Rows about robot tasks
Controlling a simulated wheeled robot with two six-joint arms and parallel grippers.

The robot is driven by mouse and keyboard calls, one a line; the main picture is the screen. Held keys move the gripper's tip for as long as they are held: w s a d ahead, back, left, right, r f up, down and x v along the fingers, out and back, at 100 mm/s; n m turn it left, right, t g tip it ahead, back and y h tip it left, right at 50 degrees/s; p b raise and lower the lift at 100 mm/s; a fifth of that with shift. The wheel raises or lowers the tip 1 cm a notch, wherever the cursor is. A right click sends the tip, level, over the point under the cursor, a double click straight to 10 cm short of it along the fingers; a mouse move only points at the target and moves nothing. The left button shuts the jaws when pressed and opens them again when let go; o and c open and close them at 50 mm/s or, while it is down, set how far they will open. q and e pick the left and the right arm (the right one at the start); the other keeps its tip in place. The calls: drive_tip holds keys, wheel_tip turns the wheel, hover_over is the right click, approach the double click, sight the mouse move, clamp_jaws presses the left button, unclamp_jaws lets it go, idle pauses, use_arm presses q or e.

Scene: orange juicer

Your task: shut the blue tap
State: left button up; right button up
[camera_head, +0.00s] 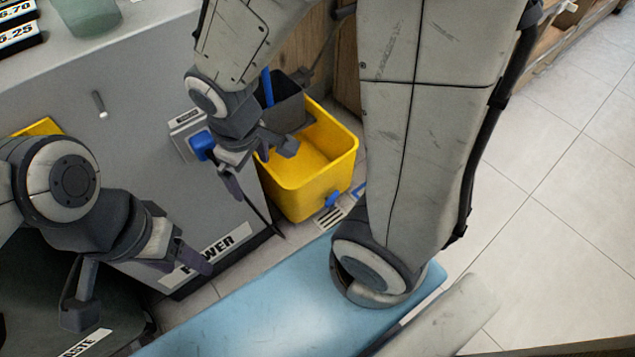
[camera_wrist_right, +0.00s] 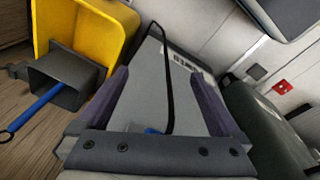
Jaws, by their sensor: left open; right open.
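The blue tap (camera_head: 203,145) sticks out from the grey machine front, on a small labelled plate. My right gripper (camera_head: 262,167) is open beside it, just to its right in the head view; I cannot tell if they touch. In the right wrist view a small blue patch (camera_wrist_right: 152,131) shows low between the open fingers (camera_wrist_right: 160,76); it may be the tap, mostly hidden by the gripper's palm. Whether the tap is open or shut is unclear. My left gripper (camera_head: 138,284) is open and empty in front of the machine's lower left.
A yellow mop bucket (camera_head: 318,160) with a grey wringer (camera_head: 288,108) stands right of the machine. A light blue padded surface (camera_head: 270,310) lies in front. Tiled floor (camera_head: 560,200) is clear at right.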

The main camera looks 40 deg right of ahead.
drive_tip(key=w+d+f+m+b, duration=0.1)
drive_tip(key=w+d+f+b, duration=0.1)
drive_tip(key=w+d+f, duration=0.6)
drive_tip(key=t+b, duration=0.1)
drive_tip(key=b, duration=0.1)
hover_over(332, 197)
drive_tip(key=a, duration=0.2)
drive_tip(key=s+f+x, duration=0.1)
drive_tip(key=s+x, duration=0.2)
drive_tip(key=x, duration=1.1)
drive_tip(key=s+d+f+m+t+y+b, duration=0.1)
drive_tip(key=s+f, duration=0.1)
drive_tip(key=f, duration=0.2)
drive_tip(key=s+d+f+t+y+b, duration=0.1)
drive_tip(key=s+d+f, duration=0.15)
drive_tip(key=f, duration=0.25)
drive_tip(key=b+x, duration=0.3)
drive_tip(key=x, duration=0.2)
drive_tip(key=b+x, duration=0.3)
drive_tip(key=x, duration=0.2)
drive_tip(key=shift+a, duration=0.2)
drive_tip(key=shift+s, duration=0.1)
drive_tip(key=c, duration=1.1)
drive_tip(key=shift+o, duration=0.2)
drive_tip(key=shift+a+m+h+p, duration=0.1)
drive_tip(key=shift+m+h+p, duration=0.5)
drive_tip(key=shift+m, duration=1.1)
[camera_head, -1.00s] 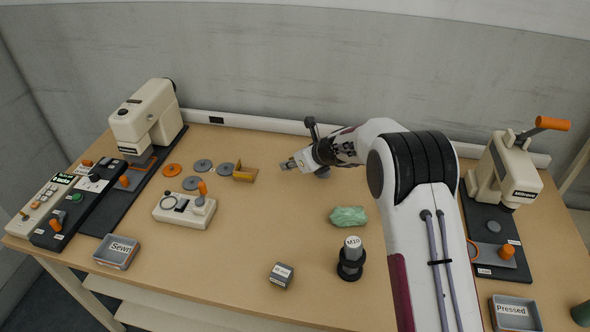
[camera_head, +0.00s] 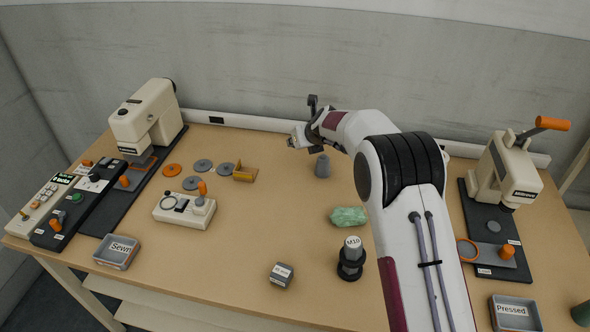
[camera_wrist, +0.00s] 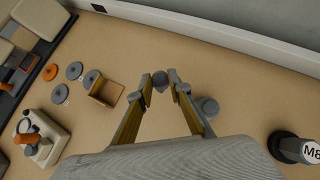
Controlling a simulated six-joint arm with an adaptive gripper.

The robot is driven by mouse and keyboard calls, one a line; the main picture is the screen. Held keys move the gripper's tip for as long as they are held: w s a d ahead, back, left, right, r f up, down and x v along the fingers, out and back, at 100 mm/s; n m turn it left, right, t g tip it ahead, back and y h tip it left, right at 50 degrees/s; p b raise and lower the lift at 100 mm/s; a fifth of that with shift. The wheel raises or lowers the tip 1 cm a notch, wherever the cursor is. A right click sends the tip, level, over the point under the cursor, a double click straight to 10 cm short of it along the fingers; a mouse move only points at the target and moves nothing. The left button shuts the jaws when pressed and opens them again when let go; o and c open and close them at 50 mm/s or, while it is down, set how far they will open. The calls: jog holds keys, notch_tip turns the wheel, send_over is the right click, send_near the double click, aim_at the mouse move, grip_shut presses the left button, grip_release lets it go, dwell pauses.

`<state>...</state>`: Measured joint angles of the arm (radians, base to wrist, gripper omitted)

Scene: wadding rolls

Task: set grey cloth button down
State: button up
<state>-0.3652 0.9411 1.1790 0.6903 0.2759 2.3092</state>
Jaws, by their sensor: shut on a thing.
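My gripper (camera_head: 294,141) hangs over the back middle of the table. In the wrist view my gripper (camera_wrist: 160,84) has its fingertips shut on a small grey piece, the grey cloth button (camera_wrist: 160,80). Its far side shows between the tips and the rest is hidden by the fingers. In the head view the button is too small to tell apart from the fingertips.
Grey discs (camera_head: 203,165), an orange disc (camera_head: 172,170) and a wooden holder (camera_head: 245,173) lie to the left. A green cloth lump (camera_head: 348,216) lies nearer the front. Table between is clear.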

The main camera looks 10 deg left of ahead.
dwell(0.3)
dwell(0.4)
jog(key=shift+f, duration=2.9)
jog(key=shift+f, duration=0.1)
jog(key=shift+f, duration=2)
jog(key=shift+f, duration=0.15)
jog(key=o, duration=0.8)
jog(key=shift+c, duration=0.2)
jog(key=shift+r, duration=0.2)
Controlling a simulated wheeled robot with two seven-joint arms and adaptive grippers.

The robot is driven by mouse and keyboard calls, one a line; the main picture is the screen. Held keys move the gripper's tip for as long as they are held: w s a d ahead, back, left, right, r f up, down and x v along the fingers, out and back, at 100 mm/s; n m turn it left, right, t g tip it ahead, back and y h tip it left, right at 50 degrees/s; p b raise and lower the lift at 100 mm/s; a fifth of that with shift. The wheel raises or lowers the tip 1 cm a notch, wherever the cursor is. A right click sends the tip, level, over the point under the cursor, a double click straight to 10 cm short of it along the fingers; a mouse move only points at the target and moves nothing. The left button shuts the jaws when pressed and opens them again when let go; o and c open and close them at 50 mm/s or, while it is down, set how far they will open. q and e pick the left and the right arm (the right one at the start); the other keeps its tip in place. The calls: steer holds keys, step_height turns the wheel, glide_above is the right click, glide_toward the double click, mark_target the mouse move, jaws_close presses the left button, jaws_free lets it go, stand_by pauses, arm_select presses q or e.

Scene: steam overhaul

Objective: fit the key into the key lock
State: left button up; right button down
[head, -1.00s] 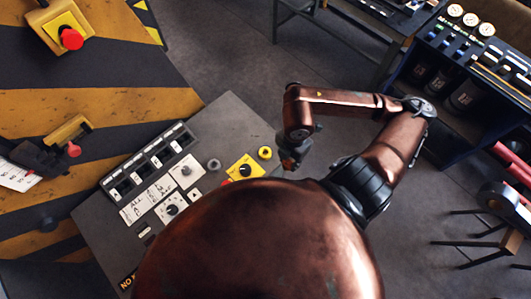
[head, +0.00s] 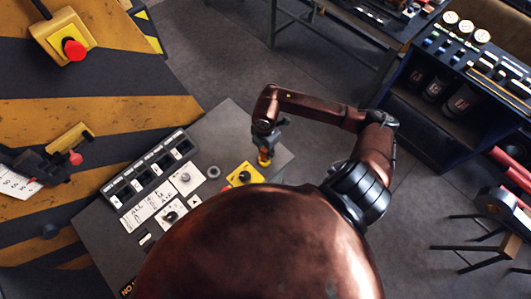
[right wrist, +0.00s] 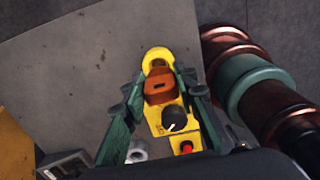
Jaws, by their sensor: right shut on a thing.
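My right gripper (head: 265,143) is over the grey panel's far right corner. In the right wrist view its green fingers (right wrist: 160,82) are closed on an orange key (right wrist: 159,88), whose broad head with a dark slot shows between them. The key's lower end is hidden. A round yellow fitting, which looks like the key lock (right wrist: 157,56), shows just beyond the key; in the head view it is mostly covered by the gripper. Whether the key is inside it or only above it I cannot tell. My left gripper is not in view.
A yellow plate with a black knob (right wrist: 174,118) and a red button (right wrist: 186,147) lies close by. A striped bench stands left, a dark cabinet (head: 425,130) right.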

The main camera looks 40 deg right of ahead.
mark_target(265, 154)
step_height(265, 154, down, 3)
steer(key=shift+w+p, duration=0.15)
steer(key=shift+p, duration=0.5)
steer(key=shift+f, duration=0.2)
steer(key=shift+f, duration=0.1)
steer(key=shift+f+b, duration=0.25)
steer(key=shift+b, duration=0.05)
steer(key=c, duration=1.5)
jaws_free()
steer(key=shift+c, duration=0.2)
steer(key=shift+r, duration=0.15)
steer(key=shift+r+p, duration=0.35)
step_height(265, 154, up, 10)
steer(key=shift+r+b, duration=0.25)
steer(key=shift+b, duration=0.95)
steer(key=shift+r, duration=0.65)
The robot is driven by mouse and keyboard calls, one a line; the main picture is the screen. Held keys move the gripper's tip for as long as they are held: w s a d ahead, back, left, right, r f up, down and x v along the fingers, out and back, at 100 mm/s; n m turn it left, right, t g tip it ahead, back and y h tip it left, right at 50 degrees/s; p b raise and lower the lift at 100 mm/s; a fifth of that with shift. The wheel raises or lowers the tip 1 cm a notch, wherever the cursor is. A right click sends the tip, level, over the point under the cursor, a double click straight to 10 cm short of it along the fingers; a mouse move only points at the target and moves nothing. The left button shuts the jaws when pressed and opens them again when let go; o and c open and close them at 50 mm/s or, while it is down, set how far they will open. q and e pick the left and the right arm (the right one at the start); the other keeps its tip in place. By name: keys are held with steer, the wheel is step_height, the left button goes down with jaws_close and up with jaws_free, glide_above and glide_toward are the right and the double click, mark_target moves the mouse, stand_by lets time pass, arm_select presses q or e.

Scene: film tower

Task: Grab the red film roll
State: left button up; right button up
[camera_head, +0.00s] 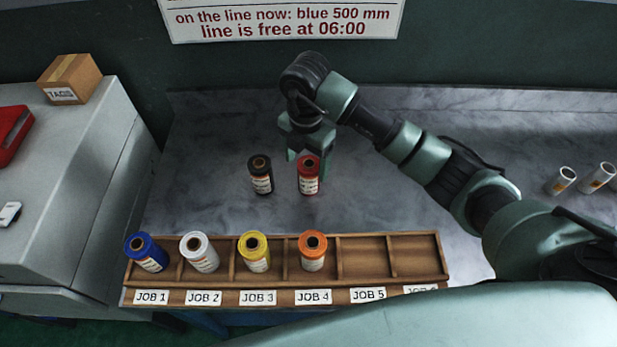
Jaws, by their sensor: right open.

Task prompt — Take every line containing the word "simulated" and copy it.

In response —
Controlling a simulated wheeled robot with two six-joint arms and parallel grippers.
Controlling a simulated six-joint arm with an adaptive gripper.
Controlling a simulated wheeled robot with two seven-joint arms and adaptive grippers.

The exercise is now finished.